In a special December 1953 legislative session, he proposed Carbon College be closed and its land and property sold. He convinced the legislature to support his recommendations.

The citizens of Southeastern Utah were outraged at the news that Carbon College was to be closed. The Sun Advocate newspaper printed an editorial on its front page, titled, "In Memoriam:"

"It is the reluctant duty of this newspaper to record the passing of Carbon Junior College, an institution established 16 years ago for the educational and cultural improvement of the people of Southeastern Utah by the authority of the Utah State Legislature. The junior college was eliminated by the same authority ... and the action was initiated ... in personal prejudice rather than as a necessary part of any economy program.

"[The state] had done a memorable job in destroying our pride in a college, impairing the educational opportunities of the young people of this area: eliminating the only state institution in Southeastern Utah, centralizing educational advantages into the vast state capital city, and saving the taxpayers an infinitesimal amount, if any, in the process."

According to news reports, almost immediately, efforts were started to try to save the college by forcing a popular vote to reverse the actions of the legislature.

Peacock was selected to head up the effort to obtain the signatures needed to put the measure to save the colleges (retain ownership in Dixie, Snow, Weber and save Carbon) on the November ballot, develop supporting materials to send out to voters, raise money to collect signatures and mail materials and convince a majority of Utah voters to reject the recommendations of Governor Lee and the Utah Legislature.

Peacock led a committee of Carbon County's leading citizens in an unprecedented united effort in what must have seemed an insurmountable task to save the college.

The "Save Carbon" group opened an office in the Crown Theatre building to coordinate the collecting of signatures, developing materials and raising funds to support the effort.

Many of Carbon College's student body officers and students traveled throughout the state to gather signatures to save the state colleges.
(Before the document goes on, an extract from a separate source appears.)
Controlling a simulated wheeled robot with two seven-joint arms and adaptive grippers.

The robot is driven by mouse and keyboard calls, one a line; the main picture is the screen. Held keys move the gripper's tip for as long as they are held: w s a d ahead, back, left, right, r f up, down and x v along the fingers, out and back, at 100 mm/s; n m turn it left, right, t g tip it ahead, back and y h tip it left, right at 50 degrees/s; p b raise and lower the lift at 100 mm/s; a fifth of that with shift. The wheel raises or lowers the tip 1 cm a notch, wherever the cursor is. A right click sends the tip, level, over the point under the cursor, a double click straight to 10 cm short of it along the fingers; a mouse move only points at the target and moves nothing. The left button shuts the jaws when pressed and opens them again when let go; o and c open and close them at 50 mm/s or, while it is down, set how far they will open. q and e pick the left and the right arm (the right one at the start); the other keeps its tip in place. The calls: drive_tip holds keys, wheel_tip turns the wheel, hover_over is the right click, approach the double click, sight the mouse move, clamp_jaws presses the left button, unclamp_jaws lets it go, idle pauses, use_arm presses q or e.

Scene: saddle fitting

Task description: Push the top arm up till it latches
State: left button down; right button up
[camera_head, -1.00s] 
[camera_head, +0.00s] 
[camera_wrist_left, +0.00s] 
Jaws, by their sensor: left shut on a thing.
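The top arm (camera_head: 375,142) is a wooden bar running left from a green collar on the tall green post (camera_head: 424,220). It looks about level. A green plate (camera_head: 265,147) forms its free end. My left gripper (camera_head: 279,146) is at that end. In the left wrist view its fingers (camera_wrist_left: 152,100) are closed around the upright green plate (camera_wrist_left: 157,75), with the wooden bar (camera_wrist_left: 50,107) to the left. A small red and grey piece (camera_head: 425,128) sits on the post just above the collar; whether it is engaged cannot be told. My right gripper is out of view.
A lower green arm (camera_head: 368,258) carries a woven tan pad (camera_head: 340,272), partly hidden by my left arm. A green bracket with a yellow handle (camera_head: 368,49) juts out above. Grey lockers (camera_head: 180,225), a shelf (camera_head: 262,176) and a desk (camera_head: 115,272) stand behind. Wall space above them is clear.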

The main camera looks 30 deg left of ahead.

They turned into the governor more than double the amount of signatures needed to force a ballot to save the colleges during the November general election that year.

In one of the largest turnouts, Utahans voted overwhelmingly to reverse the closure 176,650 to 50,533. Carbon, Weber and Salt Lake counties had the highest number of votes to save the four colleges. Sanpete and Washington counties' voters were almost split 50-50 in rejecting the closure of Carbon and turning Snow, Dixie and Weber back to the LDS Church ownership.

Carbon College was saved and the people of Southeastern Utah were ecstatic that they would continue to have a college in this area of the state to attend.

A half-century later, the administration of CEU continues to honor Peacock and his legacy by having a room named after him in the new J.G. Reeves Building. His picture will again grace campus and serve as a symbol to all those that follow, how much he did to make sure there will always be a higher education institution in Southeastern Utah.